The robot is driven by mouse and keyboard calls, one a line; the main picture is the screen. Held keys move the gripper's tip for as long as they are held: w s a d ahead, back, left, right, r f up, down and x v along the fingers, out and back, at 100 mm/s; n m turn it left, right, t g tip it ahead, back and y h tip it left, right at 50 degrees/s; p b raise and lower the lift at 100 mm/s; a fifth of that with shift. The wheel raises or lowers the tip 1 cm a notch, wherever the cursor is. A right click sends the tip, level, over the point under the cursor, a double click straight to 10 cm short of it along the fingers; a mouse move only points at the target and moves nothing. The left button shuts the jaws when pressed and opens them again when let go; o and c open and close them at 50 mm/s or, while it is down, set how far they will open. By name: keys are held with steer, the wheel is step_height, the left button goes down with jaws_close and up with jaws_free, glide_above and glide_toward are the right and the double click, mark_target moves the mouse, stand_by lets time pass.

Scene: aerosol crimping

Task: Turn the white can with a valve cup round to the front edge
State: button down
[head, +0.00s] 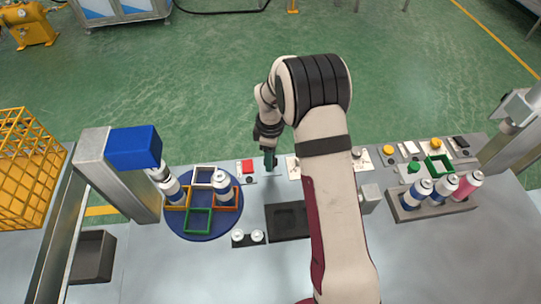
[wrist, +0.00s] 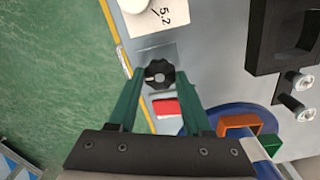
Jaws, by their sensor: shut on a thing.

══════

▶ _WRITTEN REQUEST_: Write the full listing out again with every line unchanged, but include no pictures.

▶ _RESPONSE TO THE TASK_:
The robot is driven by mouse and keyboard calls, one a line; the main picture is the screen. Held keys move the gripper's tip for as long as they are held: w s a d ahead, back, left, right, r f up, down and x v along the fingers, out and back, at 100 mm/s; n m turn it left, right, t g tip it ahead, back and y h tip it left, right at 50 degrees/s; p b raise and lower the lift at 100 mm/s; a fifth of that with shift. The wheel raises or lowers the tip 1 cm a notch, wherever the cursor is. A right click sends the tip, level, over the point under the cursor, a double click straight to 10 cm short of it along the fingers; a mouse move only points at the target and moves nothing. The left button shuts the jaws when pressed and opens them again when let go; o and c open and close them at 50 mm/s or, while it is down, set how far they will open. By name: keys are held with steer, the wheel is step_height, the left button goes down with jaws_close and up with jaws_free, glide_above and glide_toward are the right and the double click, mark_target moves the mouse, stand_by lets time pass.

Scene: aerosol crimping

Task: Turn the white can with a valve cup round to the front edge
State: button down
[head, +0.00s] 
[wrist, +0.00s] 
Jaws, by their sensor: shut on a thing.

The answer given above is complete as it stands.